• [WORK INSTRUCTIONS]:
Take the lines from the one with "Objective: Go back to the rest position" through the end of the material below and repeat them exactly, dropping every picture.

--- BEGIN ---

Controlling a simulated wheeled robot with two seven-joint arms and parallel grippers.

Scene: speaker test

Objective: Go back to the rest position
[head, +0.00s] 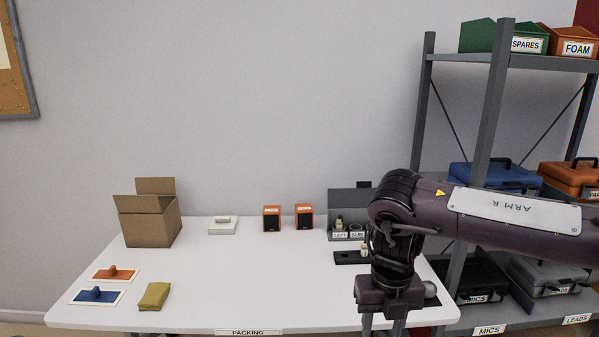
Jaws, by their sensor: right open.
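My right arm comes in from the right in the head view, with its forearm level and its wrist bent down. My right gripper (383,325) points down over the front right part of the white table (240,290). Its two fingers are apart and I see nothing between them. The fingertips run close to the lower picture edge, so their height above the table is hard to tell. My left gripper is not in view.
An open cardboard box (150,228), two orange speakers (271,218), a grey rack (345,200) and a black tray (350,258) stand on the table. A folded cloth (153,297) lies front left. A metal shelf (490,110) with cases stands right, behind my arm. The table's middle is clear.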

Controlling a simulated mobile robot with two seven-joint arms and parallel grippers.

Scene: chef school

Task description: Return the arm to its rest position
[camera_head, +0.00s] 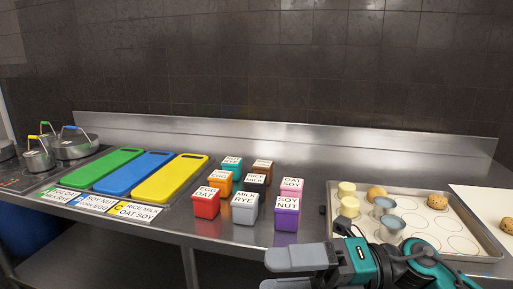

--- END ---

• [THE OUTPUT]:
Objective: Go back to the rest position
[head, +0.00s] 
Jaws, by their sensor: right open.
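My right arm comes in from the right in the head view, with its forearm level and its wrist bent down. My right gripper (383,325) points down over the front right part of the white table (240,290). Its two fingers are apart and I see nothing between them. The fingertips run close to the lower picture edge, so their height above the table is hard to tell. My left gripper is not in view.
An open cardboard box (150,228), two orange speakers (271,218), a grey rack (345,200) and a black tray (350,258) stand on the table. A folded cloth (153,297) lies front left. A metal shelf (490,110) with cases stands right, behind my arm. The table's middle is clear.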

Controlling a simulated mobile robot with two seven-joint arms and parallel grippers.

Scene: chef school

Task description: Return the arm to its rest position
[camera_head, +0.00s] 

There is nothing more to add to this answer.